Goal of the exercise - Nothing should be left out: output all of the entries exactly.

Input material -
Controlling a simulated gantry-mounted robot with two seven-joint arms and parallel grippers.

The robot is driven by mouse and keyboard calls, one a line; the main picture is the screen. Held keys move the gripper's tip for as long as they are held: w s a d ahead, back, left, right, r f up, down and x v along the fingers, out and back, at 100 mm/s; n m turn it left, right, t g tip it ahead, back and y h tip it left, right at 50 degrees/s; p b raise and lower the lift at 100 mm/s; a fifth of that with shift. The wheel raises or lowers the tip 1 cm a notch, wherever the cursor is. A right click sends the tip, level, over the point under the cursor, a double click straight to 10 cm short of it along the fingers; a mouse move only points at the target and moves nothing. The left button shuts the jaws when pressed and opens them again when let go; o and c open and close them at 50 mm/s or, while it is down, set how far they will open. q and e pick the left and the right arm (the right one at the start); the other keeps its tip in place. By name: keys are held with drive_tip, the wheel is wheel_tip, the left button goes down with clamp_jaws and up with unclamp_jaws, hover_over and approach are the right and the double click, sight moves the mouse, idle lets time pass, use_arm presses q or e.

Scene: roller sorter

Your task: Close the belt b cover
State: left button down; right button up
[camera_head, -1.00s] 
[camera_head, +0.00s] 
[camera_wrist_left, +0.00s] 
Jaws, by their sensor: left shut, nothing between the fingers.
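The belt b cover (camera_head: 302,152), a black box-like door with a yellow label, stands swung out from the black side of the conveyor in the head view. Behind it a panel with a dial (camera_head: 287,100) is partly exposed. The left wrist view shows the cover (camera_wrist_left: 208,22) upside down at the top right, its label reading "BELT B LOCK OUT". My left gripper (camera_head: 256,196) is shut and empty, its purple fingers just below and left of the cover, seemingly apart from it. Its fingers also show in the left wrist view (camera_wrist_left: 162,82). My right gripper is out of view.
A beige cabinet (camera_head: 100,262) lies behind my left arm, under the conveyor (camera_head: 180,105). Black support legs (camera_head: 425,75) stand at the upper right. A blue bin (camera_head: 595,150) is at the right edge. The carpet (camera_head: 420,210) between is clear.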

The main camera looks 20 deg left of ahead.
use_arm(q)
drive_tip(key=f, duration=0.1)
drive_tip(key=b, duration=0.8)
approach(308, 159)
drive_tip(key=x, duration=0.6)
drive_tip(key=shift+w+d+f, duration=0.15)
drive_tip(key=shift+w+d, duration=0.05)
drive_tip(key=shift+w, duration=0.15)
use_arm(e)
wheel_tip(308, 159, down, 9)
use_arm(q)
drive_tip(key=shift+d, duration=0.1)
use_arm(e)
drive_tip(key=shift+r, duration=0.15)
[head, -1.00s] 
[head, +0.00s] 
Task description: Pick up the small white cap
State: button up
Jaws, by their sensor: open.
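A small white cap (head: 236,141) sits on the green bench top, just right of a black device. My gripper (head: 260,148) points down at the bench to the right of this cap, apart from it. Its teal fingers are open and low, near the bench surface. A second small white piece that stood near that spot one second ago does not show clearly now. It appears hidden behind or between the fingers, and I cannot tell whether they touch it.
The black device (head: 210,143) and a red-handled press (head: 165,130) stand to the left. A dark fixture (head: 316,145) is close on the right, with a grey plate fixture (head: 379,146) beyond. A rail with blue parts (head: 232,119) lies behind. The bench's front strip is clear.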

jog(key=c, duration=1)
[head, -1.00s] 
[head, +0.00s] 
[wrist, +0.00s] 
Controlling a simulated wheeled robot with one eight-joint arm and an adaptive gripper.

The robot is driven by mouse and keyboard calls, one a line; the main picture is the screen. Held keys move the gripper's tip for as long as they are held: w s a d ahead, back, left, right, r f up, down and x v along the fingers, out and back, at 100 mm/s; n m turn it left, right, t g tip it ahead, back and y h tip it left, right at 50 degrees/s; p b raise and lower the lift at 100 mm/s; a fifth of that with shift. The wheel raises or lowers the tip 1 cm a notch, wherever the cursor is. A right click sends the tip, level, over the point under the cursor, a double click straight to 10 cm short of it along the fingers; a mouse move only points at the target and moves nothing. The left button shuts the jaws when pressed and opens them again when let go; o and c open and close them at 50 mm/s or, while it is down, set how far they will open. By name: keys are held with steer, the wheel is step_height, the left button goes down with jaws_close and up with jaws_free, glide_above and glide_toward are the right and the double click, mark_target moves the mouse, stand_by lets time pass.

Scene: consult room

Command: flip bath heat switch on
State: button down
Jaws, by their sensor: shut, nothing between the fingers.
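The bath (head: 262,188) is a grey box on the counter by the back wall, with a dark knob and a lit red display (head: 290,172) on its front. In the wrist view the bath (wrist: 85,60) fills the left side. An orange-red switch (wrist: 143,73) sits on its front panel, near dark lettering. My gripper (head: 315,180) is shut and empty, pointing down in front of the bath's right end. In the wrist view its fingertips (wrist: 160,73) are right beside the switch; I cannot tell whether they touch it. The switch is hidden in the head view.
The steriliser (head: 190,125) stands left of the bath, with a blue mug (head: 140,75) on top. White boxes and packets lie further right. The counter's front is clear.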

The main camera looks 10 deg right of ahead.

Final result -
Controlling a simulated gantry-mounted robot with two seven-joint arms and parallel grippers.

The robot is driven by mouse and keyboard calls, one a line; the main picture is the screen. Held keys move the gripper's tip for as long as they are held: w s a d ahead, back, left, right, r f up, down and x v along the fingers, out and back, at 100 mm/s; n m turn it left, right, t g tip it ahead, back and y h tip it left, right at 50 degrees/s; p b raise and lower the lift at 100 mm/s; a fifth of that with shift. The wheel raises or lowers the tip 1 cm a notch, wherever the cursor is. A right click sends the tip, level, over the point under the cursor, a double click straight to 10 cm short of it along the fingers; a mouse move only points at the target and moves nothing. The left button shuts the jaws when pressed and opens them again when let go; o and c open and close them at 50 mm/s or, while it is down, set how far they will open. q and e pick the left and the right arm (the right one at the start); the other keeps its tip in place. By name: keys are held with drive_tip, the wheel is wheel_tip, the left button goes down with clamp_jaws and up with unclamp_jaws, hover_over and approach are the right and the double click, sight moves the mouse, idle lets time pass, use_arm presses q or e.

Scene: roller sorter

Your task: Close the belt b cover
State: left button down; right button up
[camera_head, -1.00s] 
[camera_head, +0.00s] 
[camera_wrist_left, +0.00s] 
Jaws, by their sensor: left shut, nothing between the fingers.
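The belt b cover (camera_head: 302,152), a black box-like door with a yellow label, stands swung out from the black side of the conveyor in the head view. Behind it a panel with a dial (camera_head: 287,100) is partly exposed. The left wrist view shows the cover (camera_wrist_left: 208,22) upside down at the top right, its label reading "BELT B LOCK OUT". My left gripper (camera_head: 256,196) is shut and empty, its purple fingers just below and left of the cover, seemingly apart from it. Its fingers also show in the left wrist view (camera_wrist_left: 162,82). My right gripper is out of view.
A beige cabinet (camera_head: 100,262) lies behind my left arm, under the conveyor (camera_head: 180,105). Black support legs (camera_head: 425,75) stand at the upper right. A blue bin (camera_head: 595,150) is at the right edge. The carpet (camera_head: 420,210) between is clear.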

The main camera looks 20 deg left of ahead.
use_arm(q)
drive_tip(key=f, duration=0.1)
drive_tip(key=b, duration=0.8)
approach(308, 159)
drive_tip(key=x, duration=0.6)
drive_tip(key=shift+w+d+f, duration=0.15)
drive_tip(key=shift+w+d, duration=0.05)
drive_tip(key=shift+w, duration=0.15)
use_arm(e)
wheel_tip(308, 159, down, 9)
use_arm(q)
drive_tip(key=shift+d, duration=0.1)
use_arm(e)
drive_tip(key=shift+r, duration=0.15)
[head, -1.00s] 
[head, +0.00s] 
Task description: Pick up the small white cap
State: button up
Jaws, by their sensor: open.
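A small white cap (head: 236,141) sits on the green bench top, just right of a black device. My gripper (head: 260,148) points down at the bench to the right of this cap, apart from it. Its teal fingers are open and low, near the bench surface. A second small white piece that stood near that spot one second ago does not show clearly now. It appears hidden behind or between the fingers, and I cannot tell whether they touch it.
The black device (head: 210,143) and a red-handled press (head: 165,130) stand to the left. A dark fixture (head: 316,145) is close on the right, with a grey plate fixture (head: 379,146) beyond. A rail with blue parts (head: 232,119) lies behind. The bench's front strip is clear.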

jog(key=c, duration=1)
[head, -1.00s] 
[head, +0.00s] 
[wrist, +0.00s] 
Controlling a simulated wheeled robot with one eight-joint arm and an adaptive gripper.

The robot is driven by mouse and keyboard calls, one a line; the main picture is the screen. Held keys move the gripper's tip for as long as they are held: w s a d ahead, back, left, right, r f up, down and x v along the fingers, out and back, at 100 mm/s; n m turn it left, right, t g tip it ahead, back and y h tip it left, right at 50 degrees/s; p b raise and lower the lift at 100 mm/s; a fifth of that with shift. The wheel raises or lowers the tip 1 cm a notch, wherever the cursor is. A right click sends the tip, level, over the point under the cursor, a double click straight to 10 cm short of it along the fingers; a mouse move only points at the target and moves nothing. The left button shuts the jaws when pressed and opens them again when let go; o and c open and close them at 50 mm/s or, while it is down, set how far they will open. By name: keys are held with steer, the wheel is step_height, the left button goes down with jaws_close and up with jaws_free, glide_above and glide_toward are the right and the double click, mark_target moves the mouse, stand_by lets time pass.

Scene: consult room

Command: flip bath heat switch on
State: button down
Jaws, by their sensor: shut, nothing between the fingers.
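The bath (head: 262,188) is a grey box on the counter by the back wall, with a dark knob and a lit red display (head: 290,172) on its front. In the wrist view the bath (wrist: 85,60) fills the left side. An orange-red switch (wrist: 143,73) sits on its front panel, near dark lettering. My gripper (head: 315,180) is shut and empty, pointing down in front of the bath's right end. In the wrist view its fingertips (wrist: 160,73) are right beside the switch; I cannot tell whether they touch it. The switch is hidden in the head view.
The steriliser (head: 190,125) stands left of the bath, with a blue mug (head: 140,75) on top. White boxes and packets lie further right. The counter's front is clear.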

The main camera looks 10 deg right of ahead.

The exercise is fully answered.